The legend of the Great Indian Stray Dog

Back in India after a year, I am most intrigued by that omnipresent animal, the Great Indian Stray Dog. As I have become older and possibly more mature, I am now able to fully comprehend the greatness of this feisty, versatile, and clever creature that blends so magnificently with the urban landscape of India, with its dug up roads, stinky smoky hot air, noisy streets, and real life abundance of Kathe Kollwitz prints.

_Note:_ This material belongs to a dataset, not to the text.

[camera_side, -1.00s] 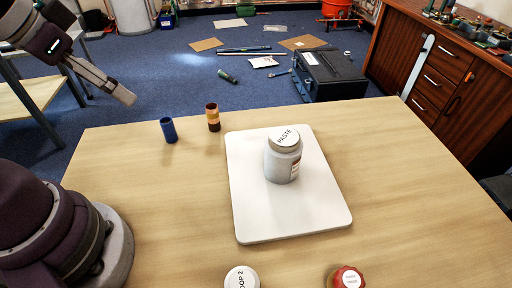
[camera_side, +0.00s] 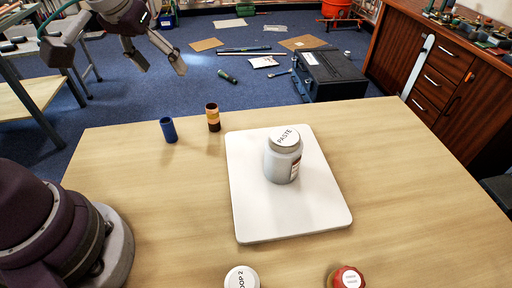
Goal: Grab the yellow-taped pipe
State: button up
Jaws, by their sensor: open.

It is unlikely that National Geographic will ever have these animals on its cover. The Great Indian Stray Dog usually sleeps during the day and with its ears drooping, its genitals grossly exposed, it may seem like the last animal Paris Hilton would want to kiss. But bear this in mind; the looks of the Great Indian Stray Dog can be deceptive. For when it is excited, its ears raised, its hips high and slender, its legs long and powerful, its strong jaws letting out a piercing bark, the Great Indian Stray Dog has an appearance good enough to qualify for being the symbol of any state or political party. One may argue that these dogs have been a victim of globalization, as is evident from their Jamaica style street culture. But at least these hoodlums have some personality as opposed to the arse licking, kiss seeking, shoe wearing character of the domesticated ones. And these dogs know it all too well. It looks with disdain as rich fat people drag along with them collared hairy dogs from western lands, their tongues wagging. The Great Indian Stray Dog considers these useless opportunistic sloths in similar vein as popular culture disdains fat balding white men in Bangkok’s streets.

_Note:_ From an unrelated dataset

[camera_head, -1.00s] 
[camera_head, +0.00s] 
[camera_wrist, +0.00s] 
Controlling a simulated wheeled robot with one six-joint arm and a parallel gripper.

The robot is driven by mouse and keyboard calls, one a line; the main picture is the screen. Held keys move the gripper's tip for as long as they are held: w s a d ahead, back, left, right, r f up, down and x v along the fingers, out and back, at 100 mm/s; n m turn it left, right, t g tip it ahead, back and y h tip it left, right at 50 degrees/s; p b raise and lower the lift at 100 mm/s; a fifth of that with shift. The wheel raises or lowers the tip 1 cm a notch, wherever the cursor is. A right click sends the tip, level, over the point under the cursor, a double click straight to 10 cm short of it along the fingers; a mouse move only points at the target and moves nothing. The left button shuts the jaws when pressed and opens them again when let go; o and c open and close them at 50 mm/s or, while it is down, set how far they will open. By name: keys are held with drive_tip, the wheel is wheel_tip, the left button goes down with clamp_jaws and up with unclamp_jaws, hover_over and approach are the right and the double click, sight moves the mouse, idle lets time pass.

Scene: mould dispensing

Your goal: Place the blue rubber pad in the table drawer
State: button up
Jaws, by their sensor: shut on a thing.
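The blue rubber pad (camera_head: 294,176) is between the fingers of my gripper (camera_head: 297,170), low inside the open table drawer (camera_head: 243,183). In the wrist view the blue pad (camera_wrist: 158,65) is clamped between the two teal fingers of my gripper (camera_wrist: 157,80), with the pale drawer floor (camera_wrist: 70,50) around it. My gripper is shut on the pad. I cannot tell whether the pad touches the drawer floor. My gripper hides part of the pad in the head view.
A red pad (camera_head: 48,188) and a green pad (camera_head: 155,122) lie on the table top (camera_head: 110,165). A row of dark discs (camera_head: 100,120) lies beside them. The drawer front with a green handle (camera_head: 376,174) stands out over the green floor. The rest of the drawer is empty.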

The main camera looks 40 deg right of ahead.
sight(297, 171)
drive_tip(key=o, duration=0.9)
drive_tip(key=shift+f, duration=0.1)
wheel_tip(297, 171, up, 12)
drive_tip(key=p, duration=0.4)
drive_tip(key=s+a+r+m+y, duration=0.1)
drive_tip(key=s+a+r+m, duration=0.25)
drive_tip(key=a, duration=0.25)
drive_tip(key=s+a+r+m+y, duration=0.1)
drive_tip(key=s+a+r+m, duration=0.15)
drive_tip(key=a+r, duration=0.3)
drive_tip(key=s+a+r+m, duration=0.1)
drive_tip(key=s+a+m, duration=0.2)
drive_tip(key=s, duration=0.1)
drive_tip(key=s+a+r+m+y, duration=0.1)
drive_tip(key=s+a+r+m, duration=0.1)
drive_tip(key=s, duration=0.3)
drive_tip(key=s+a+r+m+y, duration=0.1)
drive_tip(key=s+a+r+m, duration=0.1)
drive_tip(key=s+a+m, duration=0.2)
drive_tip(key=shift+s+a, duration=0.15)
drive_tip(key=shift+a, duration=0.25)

The Great Indian Stray Dog is also the only last animal to still believe that global warming is the biggest hoax of all times. After all, it has been experiencing something more akin to global cooling. That is because as much of the world is being converted to parking lots and more tires are being manufactured than new human legs are taking birth on earth, these dogs have lot more cool shaded areas to relax than ever before.

While animal rights activists have ensured that the urban sprawls are designated as protected reserves for them, not all is going well for the Great Indian Stray Dog. After all, since they are mostly reliant on human trash for food, these dogs are as much afflicted by obesity, high cholesterol and diabetes as we humans are. They are doing their best to cope up with this “Supersize all” culture by trying to be more active. I myself have been chased by them many times during my morning runs. But such tactics can be fatal and one can often see a martyr in the street, its entrails jutting out and offering a feast to the flies, its head mashed by the heavy tires that went over it, and its eyes being poked by a crow, the other great survivor of urbanization.

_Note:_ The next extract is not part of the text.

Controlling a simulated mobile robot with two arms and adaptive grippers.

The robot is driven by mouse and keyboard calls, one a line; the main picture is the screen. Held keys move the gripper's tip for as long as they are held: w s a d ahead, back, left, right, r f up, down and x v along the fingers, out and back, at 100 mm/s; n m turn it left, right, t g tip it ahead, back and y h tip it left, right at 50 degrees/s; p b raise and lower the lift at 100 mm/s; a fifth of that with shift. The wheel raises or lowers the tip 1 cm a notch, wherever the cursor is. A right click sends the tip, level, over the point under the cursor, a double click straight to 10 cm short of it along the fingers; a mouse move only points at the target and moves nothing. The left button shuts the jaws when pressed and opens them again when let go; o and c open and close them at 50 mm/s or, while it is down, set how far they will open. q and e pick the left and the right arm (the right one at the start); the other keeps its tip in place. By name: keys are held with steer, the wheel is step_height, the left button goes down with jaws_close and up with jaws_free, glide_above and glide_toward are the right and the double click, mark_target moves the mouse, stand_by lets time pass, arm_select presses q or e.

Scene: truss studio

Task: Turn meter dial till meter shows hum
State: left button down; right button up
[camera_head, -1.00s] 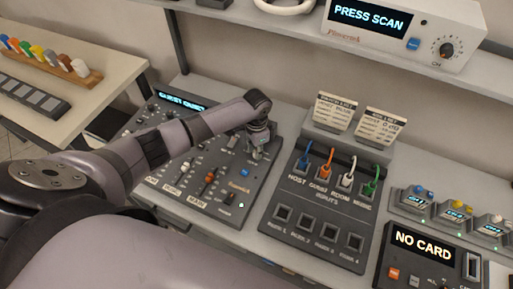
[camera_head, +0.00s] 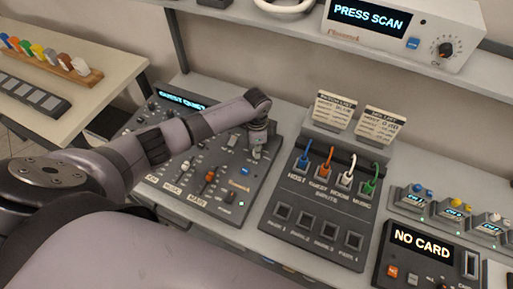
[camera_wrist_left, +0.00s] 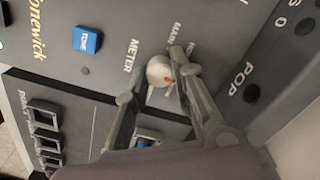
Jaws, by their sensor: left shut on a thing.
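The grey mixer console (camera_head: 150,205) stands on the bench, and its display (camera_head: 183,100) reads "GUEST QUIET". In the left wrist view, the small pale meter dial (camera_wrist_left: 158,70) sits beside the printed word METER. Labels near it include MAIN; another is partly covered by a finger. My left gripper (camera_head: 258,148) is over the console's right side. In the wrist view its two fingers (camera_wrist_left: 157,76) are closed on the dial from both sides. My right gripper is not in view.
A patch box (camera_head: 285,238) with coloured cables stands right of the console. A card reader (camera_head: 400,275) showing "NO CARD" is at lower right. A scanner (camera_head: 462,30) sits on the shelf above. A blue TUNE button (camera_wrist_left: 88,40) is near the dial.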

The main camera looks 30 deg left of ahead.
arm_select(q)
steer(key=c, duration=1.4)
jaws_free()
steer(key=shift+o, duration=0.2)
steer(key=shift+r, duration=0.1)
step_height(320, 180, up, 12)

So next time you see the Great Indian Stray Dog, consider its life for a moment. And if you have some time, ask some stupid scientist to put a radio tag around one to experience firsthand how urban legends are made. Believe me; it would be far more exciting than watching endless repeats of snorting whales or pampered pandas with milk bottles on TV.


Harish Save said...

Hey I really liked your writing style.

Puru Gupta said...

Nicely written - and great perspective. Thanks!